╭─ Data extract

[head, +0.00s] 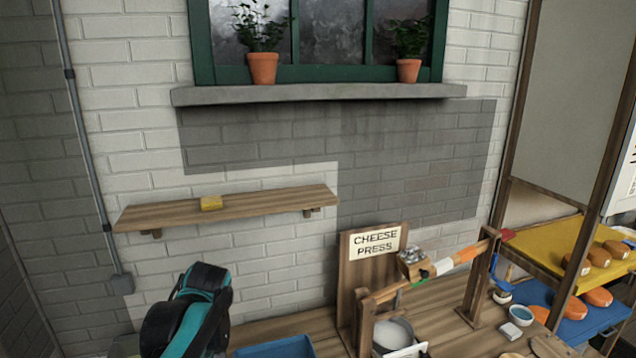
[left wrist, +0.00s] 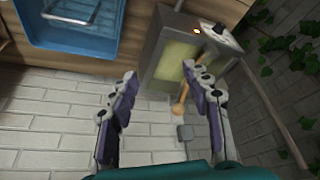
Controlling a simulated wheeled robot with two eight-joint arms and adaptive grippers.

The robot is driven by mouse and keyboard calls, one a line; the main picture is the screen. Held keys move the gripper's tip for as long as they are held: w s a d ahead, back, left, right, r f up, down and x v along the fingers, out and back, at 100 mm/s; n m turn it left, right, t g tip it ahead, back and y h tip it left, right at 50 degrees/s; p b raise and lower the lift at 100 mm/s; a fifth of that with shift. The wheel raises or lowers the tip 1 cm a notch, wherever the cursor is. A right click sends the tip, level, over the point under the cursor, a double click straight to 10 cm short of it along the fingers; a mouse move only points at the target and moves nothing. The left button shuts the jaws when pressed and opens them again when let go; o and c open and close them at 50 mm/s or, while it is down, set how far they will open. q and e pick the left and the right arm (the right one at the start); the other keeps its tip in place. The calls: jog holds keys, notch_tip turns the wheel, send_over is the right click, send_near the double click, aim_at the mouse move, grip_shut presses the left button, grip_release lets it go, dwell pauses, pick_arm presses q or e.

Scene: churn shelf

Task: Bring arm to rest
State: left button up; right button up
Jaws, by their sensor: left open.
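My left gripper (left wrist: 159,74) shows in the left wrist view with its two fingers spread apart and nothing between them. Beyond the fingers are a pale brick wall and a grey metal box with yellowish panels. In the head view my left arm (head: 192,312), black and teal, is bent at the lower left, in front of the wall and below the wooden shelf. Its gripper is hidden there. My right arm and gripper are in neither view.
The metal box (left wrist: 190,60) lies close beyond my left fingers. A rack with orange loaves stands right.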

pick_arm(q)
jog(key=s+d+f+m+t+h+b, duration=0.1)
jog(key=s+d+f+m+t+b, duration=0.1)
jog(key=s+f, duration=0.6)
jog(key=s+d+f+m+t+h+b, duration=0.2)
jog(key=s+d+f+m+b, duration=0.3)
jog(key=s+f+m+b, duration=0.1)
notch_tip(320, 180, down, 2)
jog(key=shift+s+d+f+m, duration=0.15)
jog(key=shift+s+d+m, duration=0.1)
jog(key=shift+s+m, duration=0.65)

╰─

- Instructions to follow -
From the first line above through the line containing "Controlling a simulated", copy everything exactly, without the pictures.

- Problem solution -
[head, +0.00s] 
[left wrist, +0.00s] 
Controlling a simulated wheeled robot with two eight-joint arms and adaptive grippers.

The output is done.